Oh yeah - and about the SS Couplers... The tubing seems pretty standard, and I would assume that converting this frame into a travel frame is possible. But is it worth it? And couldn't someone just steal half of my bicycle? :)
06-24-08, 07:48 PM
You might try contacting Gregory Townsend (http://www.townsendcyclesltd.com/) in Monrovia. If he can't help you, he may be able to recommend someone who can.
06-27-08, 03:42 AM
greg just repaired my bridgestone... hes amazing.... great guy... super nice.... lots of knowledge...
and he sends his paint out to JOE BELL.. that part may be the expensive part.... or you can opt for powdercoating from OLYMPIC or something for less than 100 including stripping and paint.
06-27-08, 11:17 AM
Yeah, I wrote to Greg but haven't heard back from him for a few days now :(
I've also been recommended to talk to Colin Laing (out of Arizona) - he offered a killer price, paint included, but he doesn't do the SS Couplers. If Greg's pricing is too far out of reach, I may end up moving the job Colin's way and have a bicycle without the Couplers. (Someone would inevitably steal half my bicycle anyway... which would be so lame.)
06-27-08, 03:22 PM
How deep is the dent? If it’s not very deep you can use some tube blocks to try to work the dent out, or leave it and fill with bondo during the repaint. Doing this kind of repair is far less intrusive to the frame than cutting out the tube – which often destroys the lugs.
Braze-ons can either be removed through heating or by simple filing.

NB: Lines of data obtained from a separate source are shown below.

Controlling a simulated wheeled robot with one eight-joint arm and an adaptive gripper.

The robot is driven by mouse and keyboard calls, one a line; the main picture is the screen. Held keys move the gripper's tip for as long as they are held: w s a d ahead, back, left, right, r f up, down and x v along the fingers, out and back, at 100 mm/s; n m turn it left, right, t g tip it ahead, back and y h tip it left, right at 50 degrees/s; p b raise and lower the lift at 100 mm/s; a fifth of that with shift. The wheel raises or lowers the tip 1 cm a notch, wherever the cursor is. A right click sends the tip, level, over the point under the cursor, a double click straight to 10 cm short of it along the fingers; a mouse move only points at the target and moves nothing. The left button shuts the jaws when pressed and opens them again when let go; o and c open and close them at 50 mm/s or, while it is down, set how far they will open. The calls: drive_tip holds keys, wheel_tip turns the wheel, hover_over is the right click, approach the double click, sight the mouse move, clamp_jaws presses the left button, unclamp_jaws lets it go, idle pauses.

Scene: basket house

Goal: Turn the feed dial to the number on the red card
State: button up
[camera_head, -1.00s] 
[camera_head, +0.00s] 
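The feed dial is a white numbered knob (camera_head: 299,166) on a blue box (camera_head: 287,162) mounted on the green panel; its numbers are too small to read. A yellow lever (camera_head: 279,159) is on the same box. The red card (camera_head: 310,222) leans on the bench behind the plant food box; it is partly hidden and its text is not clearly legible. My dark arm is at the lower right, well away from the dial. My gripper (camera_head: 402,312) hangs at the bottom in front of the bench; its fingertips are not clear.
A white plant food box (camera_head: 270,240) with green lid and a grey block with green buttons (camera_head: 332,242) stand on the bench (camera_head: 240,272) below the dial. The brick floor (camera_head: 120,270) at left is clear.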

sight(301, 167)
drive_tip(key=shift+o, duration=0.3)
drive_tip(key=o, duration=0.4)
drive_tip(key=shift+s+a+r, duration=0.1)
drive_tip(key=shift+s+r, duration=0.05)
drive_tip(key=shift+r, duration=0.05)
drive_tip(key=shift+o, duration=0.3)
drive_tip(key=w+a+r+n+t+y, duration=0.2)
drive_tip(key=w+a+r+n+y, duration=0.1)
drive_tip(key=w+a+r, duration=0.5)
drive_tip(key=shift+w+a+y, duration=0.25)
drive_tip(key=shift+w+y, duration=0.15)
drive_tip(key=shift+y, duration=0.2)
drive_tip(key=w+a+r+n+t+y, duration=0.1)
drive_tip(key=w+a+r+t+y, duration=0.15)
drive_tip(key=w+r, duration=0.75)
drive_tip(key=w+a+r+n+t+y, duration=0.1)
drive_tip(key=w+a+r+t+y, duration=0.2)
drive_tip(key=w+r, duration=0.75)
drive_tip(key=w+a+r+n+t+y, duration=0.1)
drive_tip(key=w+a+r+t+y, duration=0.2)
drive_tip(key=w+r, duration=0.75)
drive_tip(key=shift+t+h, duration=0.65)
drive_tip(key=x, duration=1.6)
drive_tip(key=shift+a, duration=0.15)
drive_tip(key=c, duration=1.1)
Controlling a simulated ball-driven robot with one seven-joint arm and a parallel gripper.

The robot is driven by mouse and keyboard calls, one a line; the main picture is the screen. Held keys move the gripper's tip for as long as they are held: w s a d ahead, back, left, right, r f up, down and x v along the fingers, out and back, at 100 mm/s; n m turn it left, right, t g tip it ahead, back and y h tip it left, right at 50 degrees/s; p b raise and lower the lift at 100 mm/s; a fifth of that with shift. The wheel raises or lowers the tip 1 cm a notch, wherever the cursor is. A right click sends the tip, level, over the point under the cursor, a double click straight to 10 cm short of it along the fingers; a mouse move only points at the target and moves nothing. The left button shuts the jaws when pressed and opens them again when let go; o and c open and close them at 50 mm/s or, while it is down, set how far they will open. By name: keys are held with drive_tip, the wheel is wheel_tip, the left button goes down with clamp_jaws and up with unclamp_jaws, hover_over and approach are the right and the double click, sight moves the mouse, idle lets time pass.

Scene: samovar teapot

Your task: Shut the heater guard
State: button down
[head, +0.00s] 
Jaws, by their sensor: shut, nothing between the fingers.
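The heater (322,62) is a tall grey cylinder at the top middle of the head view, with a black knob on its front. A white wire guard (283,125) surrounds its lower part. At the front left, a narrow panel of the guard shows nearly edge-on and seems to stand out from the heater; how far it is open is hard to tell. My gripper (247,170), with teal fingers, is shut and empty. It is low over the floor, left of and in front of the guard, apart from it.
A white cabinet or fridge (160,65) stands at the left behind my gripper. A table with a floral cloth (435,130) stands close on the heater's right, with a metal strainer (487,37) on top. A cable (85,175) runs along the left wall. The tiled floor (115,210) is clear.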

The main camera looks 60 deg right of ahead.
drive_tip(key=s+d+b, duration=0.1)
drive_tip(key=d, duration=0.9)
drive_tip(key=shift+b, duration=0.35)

If the dent doesn’t require tube replacement, I could help you remove the braze-ons and try to work the dent out some. I’m down in Torrance. Drop me a note if interested.
06-27-08, 06:39 PM
I'd DIY in your shoes. Braze-ons should be removed with a grinder and files. The dent can be filled with silver, which means you'll need a cheap Bernz-O-Matic torch from Home Depot and a coil of silver wire and jar of flux from Henry James in Redondo Beach. (Bondo works fine but doesn't stand up to the powdercoating process.) Filling the dent with silver is very easy: thoroughly clean the area with sandpaper, cover thoroughly with flux, heat until the flux turns clear and runny, then add silver until the dent is overflowing. After it cools, soak off the flux with a wet cloth and then contour the silver with hand files and sandpaper. Assuming you didn't get the tube glowing hot this doesn't affect tube strength at all.
After that, drop it off at Olympic Powdercoating for the $100 special -- including clear coat -- and you're back on the road. From start to finish, including tools, torch, materials, and paint, you should be able to do it for about $200.
07-11-08, 11:41 PM
From start to finish, including tools, torch, materials, and paint, you should be able to do it for about $200.
That sounds pretty good - the quote I'm running with right now is $150 :) It's been pretty hard to beat, too.